The central bank’s plan to restrict stablecoin ownership reflects concerns that the tokens could weaken the banking system by draining it of deposits and underscores how the UK has been more cautious on crypto regulation than other countries.
BoE officials said it planned to press ahead with proposals for imposing ownership limits of £10,000 to £20,000 for individuals and £10mn for businesses on all systemic stablecoins — defined as any widely used for UK payments or likely to be in the future.
However, the plan has drawn criticism from cryptocurrency and payment groups, which said it would put the UK at a disadvantage compared with other countries and would be difficult and costly to enforce on the market.
“Imposing caps on stablecoins is bad for UK savers, bad for the City and bad for sterling,” said Tom Duff Gordon, vice-president of international policy at Coinbase, the US crypto asset exchange. “No other major jurisdiction has deemed it necessary to impose caps.”
Other crypto industry executives said the BoE’s limits would be hard to implement and hamper the potential benefits of stablecoins — such as making cross-border payments cheaper and faster. “Limits simply don’t work in practice,” said Simon Jennings, executive director of the UK Cryptoasset Business Council trade body.
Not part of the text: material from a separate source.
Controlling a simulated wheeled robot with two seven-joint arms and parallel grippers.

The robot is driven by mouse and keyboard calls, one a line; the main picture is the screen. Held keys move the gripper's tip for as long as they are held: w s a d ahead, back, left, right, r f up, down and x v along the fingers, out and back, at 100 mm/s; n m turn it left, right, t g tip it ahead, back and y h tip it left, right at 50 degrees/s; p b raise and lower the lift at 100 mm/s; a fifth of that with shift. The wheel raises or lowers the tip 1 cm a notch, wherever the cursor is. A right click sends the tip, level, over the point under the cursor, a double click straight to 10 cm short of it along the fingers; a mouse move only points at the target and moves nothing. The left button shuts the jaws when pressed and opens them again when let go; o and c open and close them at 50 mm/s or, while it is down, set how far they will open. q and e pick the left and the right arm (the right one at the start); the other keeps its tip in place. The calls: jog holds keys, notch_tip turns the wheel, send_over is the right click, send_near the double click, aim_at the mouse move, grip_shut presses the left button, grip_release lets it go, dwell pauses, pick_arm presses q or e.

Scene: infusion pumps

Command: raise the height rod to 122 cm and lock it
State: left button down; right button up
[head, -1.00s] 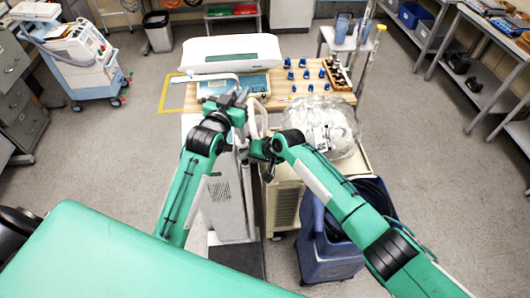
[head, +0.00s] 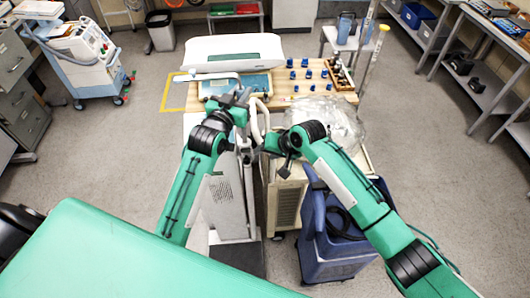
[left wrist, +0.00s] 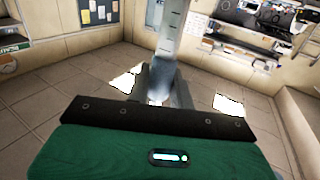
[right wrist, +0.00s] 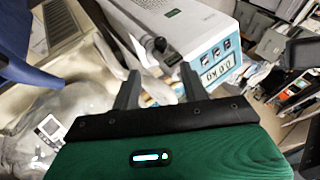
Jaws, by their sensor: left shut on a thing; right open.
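The height rod (left wrist: 172,35), a pale strip with scale marks, stands upright in the left wrist view. My left gripper (left wrist: 160,92) is shut on its lower visible part; in the head view this gripper (head: 241,98) is above the white scale column (head: 228,200). The rod's white headpiece (head: 208,79) points left. The reading at the rod is too small to tell. In the right wrist view, a dark knob (right wrist: 160,45) sits on the white housing by the 0.0 KG display (right wrist: 217,68). My right gripper (right wrist: 158,90) is open, apart from the knob.
A clear plastic-wrapped item (head: 340,120) is close to my right arm. Behind is a wooden table (head: 300,102) with small blue items and a white baby scale (head: 232,52).

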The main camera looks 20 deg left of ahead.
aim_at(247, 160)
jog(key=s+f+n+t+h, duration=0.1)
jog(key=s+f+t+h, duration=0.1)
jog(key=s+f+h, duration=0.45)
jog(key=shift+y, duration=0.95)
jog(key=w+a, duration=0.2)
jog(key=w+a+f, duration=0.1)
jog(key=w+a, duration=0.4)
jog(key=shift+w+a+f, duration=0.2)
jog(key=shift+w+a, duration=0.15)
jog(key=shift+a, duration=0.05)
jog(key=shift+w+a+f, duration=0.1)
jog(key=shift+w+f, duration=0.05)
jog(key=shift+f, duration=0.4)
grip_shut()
“Stablecoin issuers don’t have sight of who holds their tokens at any given time, so enforcing caps would require a costly, complex new system, such as digital IDs or constant co-ordination between wallets,” he said.
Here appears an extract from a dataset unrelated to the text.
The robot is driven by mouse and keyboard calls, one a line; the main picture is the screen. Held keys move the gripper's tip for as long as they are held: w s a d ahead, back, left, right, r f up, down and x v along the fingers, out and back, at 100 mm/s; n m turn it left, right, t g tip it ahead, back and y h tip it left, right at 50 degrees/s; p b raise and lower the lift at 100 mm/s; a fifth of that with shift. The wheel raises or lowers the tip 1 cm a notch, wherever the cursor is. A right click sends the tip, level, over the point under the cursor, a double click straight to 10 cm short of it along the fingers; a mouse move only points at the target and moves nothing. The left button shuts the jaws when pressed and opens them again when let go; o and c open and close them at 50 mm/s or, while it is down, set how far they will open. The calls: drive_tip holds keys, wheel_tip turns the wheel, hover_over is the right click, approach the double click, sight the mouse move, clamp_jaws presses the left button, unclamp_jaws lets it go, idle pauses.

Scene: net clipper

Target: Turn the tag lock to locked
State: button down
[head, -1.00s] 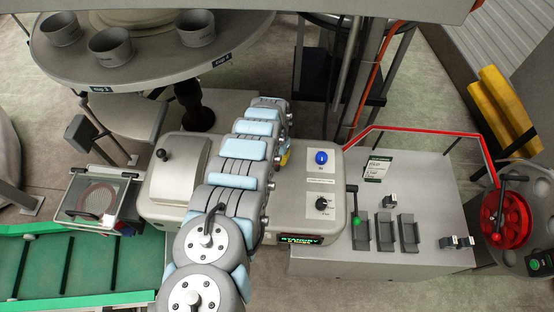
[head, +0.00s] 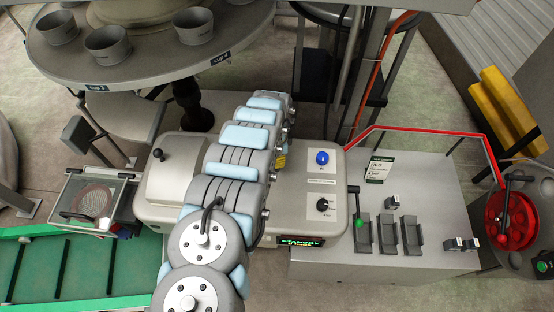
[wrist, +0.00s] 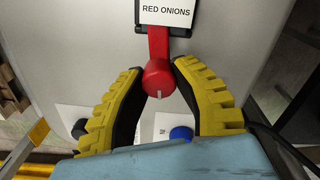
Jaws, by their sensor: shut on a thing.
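The tag lock appears in the wrist view as a red lever (wrist: 159,45) with a round red end bearing a small white mark. It runs up to a dark holder (wrist: 168,31) with a white tag (wrist: 167,11) reading "RED ONIONS". My gripper (wrist: 160,76) has its two yellow ribbed fingers on either side of the round red end, shut on it. The lever points down in this view, nearly straight. In the head view only a bit of yellow finger (head: 280,160) shows beside my arm; the tag lock is hidden there.
The grey machine has a blue button (head: 322,158), a black selector knob (head: 322,205) and a lit display (head: 301,242) reading "STANDBY". A grey bench (head: 430,262) with several small holders stands to the right. A round table (head: 150,75) with cups is at the upper left.

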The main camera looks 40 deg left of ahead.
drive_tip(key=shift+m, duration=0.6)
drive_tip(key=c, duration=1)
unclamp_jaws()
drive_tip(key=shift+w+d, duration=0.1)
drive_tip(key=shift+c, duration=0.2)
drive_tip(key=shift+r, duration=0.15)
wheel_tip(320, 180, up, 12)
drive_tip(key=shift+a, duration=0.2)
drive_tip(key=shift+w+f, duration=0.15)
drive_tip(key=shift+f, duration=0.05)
The criticism threatens to intensify tensions between the BoE and the Treasury after the central bank’s governor Andrew Bailey intervened to stop a meeting by chancellor Rachel Reeves to encourage regulators to speed up fintech Revolut’s banking licence.
Reeves has committed to support digital innovation in UK financial services and said in her Mansion House speech in July she would “drive forward developments in blockchain technology, including tokenised securities and stablecoins”.
The BoE has said its proposed limits on stablecoin ownership could be “transitional” while the financial system adjusts to the growth of digital money. It is due to publish a consultation outlining its updated plans for stablecoin regulation this year.
Sasha Mills, BoE executive director for financial market infrastructure, said in a recent speech that the limits would “mitigate financial stability risks stemming from large and rapid outflows of deposits from the banking sector — for example sudden drops in the provision of credit to businesses and households — and risks posed by newly recognised systemic payment systems as they are scaling up”.
The global stablecoin market has grown rapidly to reach $288bn. It is dominated by US dollar-based tokens and was given a major boost after Congress passed the Genius Act in July, introducing a regulatory framework that is expected to embed stablecoins as a key part of the financial system. Coinbase has forecast the market could reach $1.2tn by 2028.
“Limits make no sense,” said Riccardo Tordera-Ricchi, director of policy & government relations at The Payments Association. “Just as there are no limits on cash, bank accounts, or e-money, there is no reason beyond scepticism to impose limits on stablecoin ownership. This is a step in the wrong direction.”
Gilles Chemla, a professor at Imperial Business School and co-director of its centre for financial technology, said: “Stablecoins are no longer experimental technologies — they are becoming the foundation of the global digital economy.”
Ahead of a report published on Tuesday, Chemla warned that the UK was falling behind on stablecoin regulation. “London has the talent, the markets, and the history to lead the digital economy, but the delay in implementing a regulatory framework for stablecoins is eroding that advantage,” he said.